# Stored data start

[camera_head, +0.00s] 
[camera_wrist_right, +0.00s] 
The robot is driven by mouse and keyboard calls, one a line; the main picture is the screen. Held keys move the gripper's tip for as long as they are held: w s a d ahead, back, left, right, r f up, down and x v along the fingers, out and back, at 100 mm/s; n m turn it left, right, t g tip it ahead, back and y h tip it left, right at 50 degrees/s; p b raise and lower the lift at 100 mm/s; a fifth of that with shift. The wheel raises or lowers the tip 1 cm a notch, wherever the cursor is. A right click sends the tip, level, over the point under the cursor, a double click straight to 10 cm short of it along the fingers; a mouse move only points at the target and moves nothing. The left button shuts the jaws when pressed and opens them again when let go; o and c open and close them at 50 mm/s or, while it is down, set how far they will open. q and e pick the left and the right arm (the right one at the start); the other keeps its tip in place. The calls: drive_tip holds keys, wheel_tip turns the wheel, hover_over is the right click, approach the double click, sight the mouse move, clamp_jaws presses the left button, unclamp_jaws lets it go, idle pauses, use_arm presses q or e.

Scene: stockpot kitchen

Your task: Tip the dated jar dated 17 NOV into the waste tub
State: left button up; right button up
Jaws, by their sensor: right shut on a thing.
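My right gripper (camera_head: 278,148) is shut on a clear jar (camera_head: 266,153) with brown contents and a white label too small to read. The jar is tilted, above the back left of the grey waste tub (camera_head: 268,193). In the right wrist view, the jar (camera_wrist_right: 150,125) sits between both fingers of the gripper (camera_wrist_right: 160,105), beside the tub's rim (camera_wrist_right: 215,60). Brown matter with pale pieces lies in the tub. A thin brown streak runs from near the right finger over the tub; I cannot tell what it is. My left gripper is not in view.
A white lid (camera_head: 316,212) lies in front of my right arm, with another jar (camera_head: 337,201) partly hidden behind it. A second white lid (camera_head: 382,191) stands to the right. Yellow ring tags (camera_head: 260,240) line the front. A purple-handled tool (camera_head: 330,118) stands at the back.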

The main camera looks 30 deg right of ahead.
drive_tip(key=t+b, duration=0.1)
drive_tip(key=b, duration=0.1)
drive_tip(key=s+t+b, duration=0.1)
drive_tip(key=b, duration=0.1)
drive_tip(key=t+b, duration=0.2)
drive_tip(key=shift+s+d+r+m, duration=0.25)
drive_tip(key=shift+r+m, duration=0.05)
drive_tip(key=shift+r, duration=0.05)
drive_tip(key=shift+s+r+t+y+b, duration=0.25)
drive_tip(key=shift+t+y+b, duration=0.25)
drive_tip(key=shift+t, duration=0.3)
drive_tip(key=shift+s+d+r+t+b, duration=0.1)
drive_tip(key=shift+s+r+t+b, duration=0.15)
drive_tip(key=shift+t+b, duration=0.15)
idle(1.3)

# Stored data end

Challenge:
Restate the listing in full, word for word.

Solution to the exercise:
[camera_head, +0.00s] 
[camera_wrist_right, +0.00s] 
The robot is driven by mouse and keyboard calls, one a line; the main picture is the screen. Held keys move the gripper's tip for as long as they are held: w s a d ahead, back, left, right, r f up, down and x v along the fingers, out and back, at 100 mm/s; n m turn it left, right, t g tip it ahead, back and y h tip it left, right at 50 degrees/s; p b raise and lower the lift at 100 mm/s; a fifth of that with shift. The wheel raises or lowers the tip 1 cm a notch, wherever the cursor is. A right click sends the tip, level, over the point under the cursor, a double click straight to 10 cm short of it along the fingers; a mouse move only points at the target and moves nothing. The left button shuts the jaws when pressed and opens them again when let go; o and c open and close them at 50 mm/s or, while it is down, set how far they will open. q and e pick the left and the right arm (the right one at the start); the other keeps its tip in place. The calls: drive_tip holds keys, wheel_tip turns the wheel, hover_over is the right click, approach the double click, sight the mouse move, clamp_jaws presses the left button, unclamp_jaws lets it go, idle pauses, use_arm presses q or e.

Scene: stockpot kitchen

Your task: Tip the dated jar dated 17 NOV into the waste tub
State: left button up; right button up
Jaws, by their sensor: right shut on a thing.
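My right gripper (camera_head: 278,148) is shut on a clear jar (camera_head: 266,153) with brown contents and a white label too small to read. The jar is tilted, above the back left of the grey waste tub (camera_head: 268,193). In the right wrist view, the jar (camera_wrist_right: 150,125) sits between both fingers of the gripper (camera_wrist_right: 160,105), beside the tub's rim (camera_wrist_right: 215,60). Brown matter with pale pieces lies in the tub. A thin brown streak runs from near the right finger over the tub; I cannot tell what it is. My left gripper is not in view.
A white lid (camera_head: 316,212) lies in front of my right arm, with another jar (camera_head: 337,201) partly hidden behind it. A second white lid (camera_head: 382,191) stands to the right. Yellow ring tags (camera_head: 260,240) line the front. A purple-handled tool (camera_head: 330,118) stands at the back.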

The main camera looks 30 deg right of ahead.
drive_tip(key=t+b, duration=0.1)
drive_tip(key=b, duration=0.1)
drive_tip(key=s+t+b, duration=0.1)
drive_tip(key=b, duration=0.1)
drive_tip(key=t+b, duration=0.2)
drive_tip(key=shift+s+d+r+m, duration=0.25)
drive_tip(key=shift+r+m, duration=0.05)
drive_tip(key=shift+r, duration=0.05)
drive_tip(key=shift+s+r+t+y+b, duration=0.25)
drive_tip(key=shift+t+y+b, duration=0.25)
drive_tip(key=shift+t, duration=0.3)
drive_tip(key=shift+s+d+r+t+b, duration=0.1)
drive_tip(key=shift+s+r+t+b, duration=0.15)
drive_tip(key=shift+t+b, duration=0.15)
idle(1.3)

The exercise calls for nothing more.